In 2003, the Company formed First Midwest Capital Trust I (“FMCT”), a statutory business trust, organized for the sole purpose of issuing trust-preferred securities to third party investors. FMCT issued $125.0 million in preferred securities and 3,866 shares of common stock and used the proceeds to purchase junior subordinated debentures issued by the Company (“Subordinated Debentures”). The trust-preferred securities of the trust represent preferred beneficial interests in the assets of the trust and are subject to mandatory redemption, in whole or in part, upon payment of the junior subordinated debentures held by the trust. The common securities of the trust are wholly owned by the Company. The trust’s ability to pay amounts due on the trust-preferred securities is solely dependent upon the Company making payment on the related junior subordinated debentures. The Company’s obligations under the junior subordinated debentures and other relevant trust agreements, in aggregate, constitute a full and unconditional guarantee by the Company of the trust’s obligations under the trust-preferred securities issued by the trust.
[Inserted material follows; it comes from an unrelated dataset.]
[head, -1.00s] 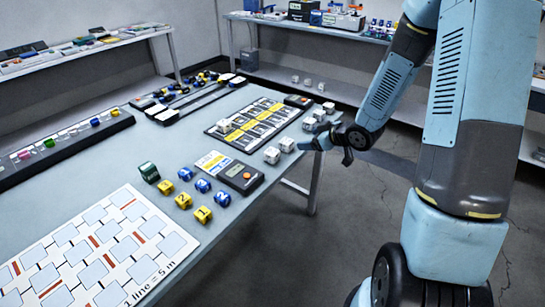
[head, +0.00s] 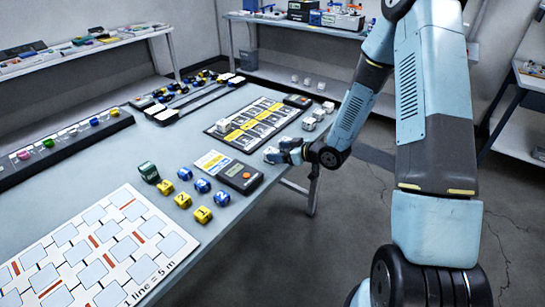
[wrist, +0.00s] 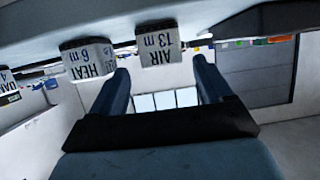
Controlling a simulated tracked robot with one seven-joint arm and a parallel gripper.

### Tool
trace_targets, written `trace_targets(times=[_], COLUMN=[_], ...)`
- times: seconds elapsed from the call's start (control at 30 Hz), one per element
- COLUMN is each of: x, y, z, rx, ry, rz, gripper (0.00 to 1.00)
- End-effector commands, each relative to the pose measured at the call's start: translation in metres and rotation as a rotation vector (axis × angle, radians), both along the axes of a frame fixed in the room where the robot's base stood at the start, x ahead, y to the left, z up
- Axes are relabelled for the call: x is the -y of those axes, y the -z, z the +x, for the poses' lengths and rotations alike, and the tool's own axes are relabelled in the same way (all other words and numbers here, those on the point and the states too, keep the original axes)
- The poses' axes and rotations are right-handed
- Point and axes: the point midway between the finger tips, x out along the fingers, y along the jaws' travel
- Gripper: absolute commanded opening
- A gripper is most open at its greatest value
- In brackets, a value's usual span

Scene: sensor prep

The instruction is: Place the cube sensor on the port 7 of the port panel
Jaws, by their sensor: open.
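The port panel (head: 211,132) is a dark board with yellow strips and several slots on the table; its port numbers are too small to read. White cube sensors stand near the table's right edge, three (head: 318,115) beside the panel. My gripper (head: 284,152) is open at the table edge, over the front two cubes and partly hiding them. In the inverted wrist view, a cube labelled "AIR 13 m" (wrist: 160,45) lies beyond the gap between my open fingers (wrist: 164,82), and a "HEAT 6 m" cube (wrist: 88,58) beside it. Nothing is held.
A scanner-like black box with an orange button (head: 240,176) lies left of my gripper. Blue and yellow blocks (head: 184,200) and a map board (head: 90,250) lie at the front left. Long racks (head: 60,150) stand further left. The floor right of the table is clear.

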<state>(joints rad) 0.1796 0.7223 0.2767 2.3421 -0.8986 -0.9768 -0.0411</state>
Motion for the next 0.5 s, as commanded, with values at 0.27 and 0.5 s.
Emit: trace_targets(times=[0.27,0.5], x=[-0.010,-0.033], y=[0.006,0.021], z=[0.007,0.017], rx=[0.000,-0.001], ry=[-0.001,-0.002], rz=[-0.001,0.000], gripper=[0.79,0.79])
The guarantee covers the distributions and payments on liquidation or redemption of the trust-preferred securities, but only to the extent of funds held by the trust.

FMCT qualifies as a variable interest entity for which the Company is not the primary beneficiary; therefore, the trust is not consolidated in the Company’s financial statements. The subordinated debentures issued by the Company to the trust are included in senior and subordinated debt in the Company’s Consolidated Statements of Financial Condition with the corresponding interest distributions recorded as interest expense in the Company’s Consolidated Statements of Income. The common shares issued by the trust are included in other assets in the Company’s Consolidated Statements of Financial Condition.

In 2009, the Company completed an offer to exchange a portion of the notes and a separate offer to exchange a portion of the subordinated debentures for newly issued shares of Common Stock. The exchanges strengthened the composition of First Midwest’s capital base by increasing its Tier 1 common and tangible common equity ratios, while also reducing the interest expense associated with the debt securities. As a result of the exchange offers, $39.3 million of subordinated debentures were retired at a discount of 20% in exchange for 3,058,410 shares of Common Stock, and $29.5 million of notes were retired at a discount of 10% in exchange for 2,584,695 shares of Common Stock. In 2009, the Company also retired an additional $1.0 million of subordinated debentures at a discount of 20% for cash and $20.0 million of notes at a discount of 7% for cash. In the aggregate, the exchange offers and the subsequent retirement of debt for cash resulted in the recognition of $15.3 million in pre-tax gains in 2009. These gains are shown as a separate component of noninterest income in the Consolidated Statements of Income.